Now it is time to arrange.
Remove any lower leaves that might sit below the water-line and arrange the stems either in a jar or in a circle made by loosely gripping the fingers of your non-dominant hand around an imaginary broom handle.
The advantage of arranging the bunch in your hand is that you can easily play around with the composition of the flowers by raising and lowering each stem, without having to trim anything as you work. When you’ve finished, cut the stems with secateurs to make them level.
When you’re happy, tie the bunch where you would naturally want to hold it. Check for any remaining low hanging leaves and remove. Then cut the stems level but not too short. You want them to be able to reach the water when you place the bunch in the jar.
If you prefer to wrap the flowers in tissue paper Annabelle suggests:
- Get two sheets of white paper and place them on the table. The sheets in the picture are 40 x 55cm; because the hydrangeas were quite big, Annabelle wanted to paper to be big too, so did not fold them. If you had sheets any bigger, or alternatively an arrangement that was smaller, fold one sheet in half, off centre. And then the other. Position the two folded sheets on a table so that they make an upside down V, overlapping at the top, with the fold lines facing in.
- Then get two pieces of tissue paper (the sheets pictured are 50 x 75 cm) and repeat the folding process, placing them on top of the white paper. Annabelle’s preference is for 18gsm food grade tissue paper, a little stiffer than the stock standard stuff.

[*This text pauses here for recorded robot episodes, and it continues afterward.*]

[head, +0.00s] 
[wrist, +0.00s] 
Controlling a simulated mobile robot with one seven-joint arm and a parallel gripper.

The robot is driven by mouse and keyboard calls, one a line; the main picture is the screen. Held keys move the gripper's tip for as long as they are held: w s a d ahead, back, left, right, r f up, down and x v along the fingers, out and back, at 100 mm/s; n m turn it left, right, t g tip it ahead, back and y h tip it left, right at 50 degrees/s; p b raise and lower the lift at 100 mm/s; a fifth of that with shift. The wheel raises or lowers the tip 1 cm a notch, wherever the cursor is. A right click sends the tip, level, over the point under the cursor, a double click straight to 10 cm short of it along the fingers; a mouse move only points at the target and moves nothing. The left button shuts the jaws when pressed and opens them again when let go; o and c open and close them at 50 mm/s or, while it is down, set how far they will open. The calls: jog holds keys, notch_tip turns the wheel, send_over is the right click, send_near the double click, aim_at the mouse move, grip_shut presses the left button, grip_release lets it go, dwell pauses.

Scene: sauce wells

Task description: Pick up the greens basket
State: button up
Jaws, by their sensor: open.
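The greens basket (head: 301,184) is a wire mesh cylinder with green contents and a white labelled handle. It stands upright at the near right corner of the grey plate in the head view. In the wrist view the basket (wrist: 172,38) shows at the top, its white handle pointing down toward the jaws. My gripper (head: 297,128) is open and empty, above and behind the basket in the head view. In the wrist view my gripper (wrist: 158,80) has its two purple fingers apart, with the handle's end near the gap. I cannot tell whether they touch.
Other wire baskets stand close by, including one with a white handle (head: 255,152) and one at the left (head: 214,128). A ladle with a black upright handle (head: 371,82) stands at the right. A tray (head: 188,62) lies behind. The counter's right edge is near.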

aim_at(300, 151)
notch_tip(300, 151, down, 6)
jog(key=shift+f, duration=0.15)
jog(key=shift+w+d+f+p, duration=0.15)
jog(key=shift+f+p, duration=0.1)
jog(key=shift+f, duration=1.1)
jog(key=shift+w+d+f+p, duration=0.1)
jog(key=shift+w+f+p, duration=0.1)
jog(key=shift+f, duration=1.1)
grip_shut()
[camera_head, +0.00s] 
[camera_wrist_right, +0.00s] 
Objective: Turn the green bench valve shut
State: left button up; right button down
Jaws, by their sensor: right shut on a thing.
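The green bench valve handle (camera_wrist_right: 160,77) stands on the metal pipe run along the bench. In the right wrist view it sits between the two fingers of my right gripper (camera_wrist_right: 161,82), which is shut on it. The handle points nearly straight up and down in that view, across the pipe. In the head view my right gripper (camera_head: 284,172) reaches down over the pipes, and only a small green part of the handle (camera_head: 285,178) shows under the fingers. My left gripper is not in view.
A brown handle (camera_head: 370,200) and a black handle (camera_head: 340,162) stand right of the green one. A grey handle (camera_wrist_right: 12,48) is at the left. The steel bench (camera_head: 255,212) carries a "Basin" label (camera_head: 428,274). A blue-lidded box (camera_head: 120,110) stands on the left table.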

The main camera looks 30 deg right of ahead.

- Place bouquet on top of the paper, in the centre, with the stems sitting in the negative space of the upside down V. Use the paper sheets to make a collar around the bunch of flowers, and then secure with ribbon or string at the base. Use a small bit of sticky tape to secure the two sheets paper together at the front and at the back.
- Re-cut the stems and immediately place the bunch in the water-filled jar, ready to present to your mum.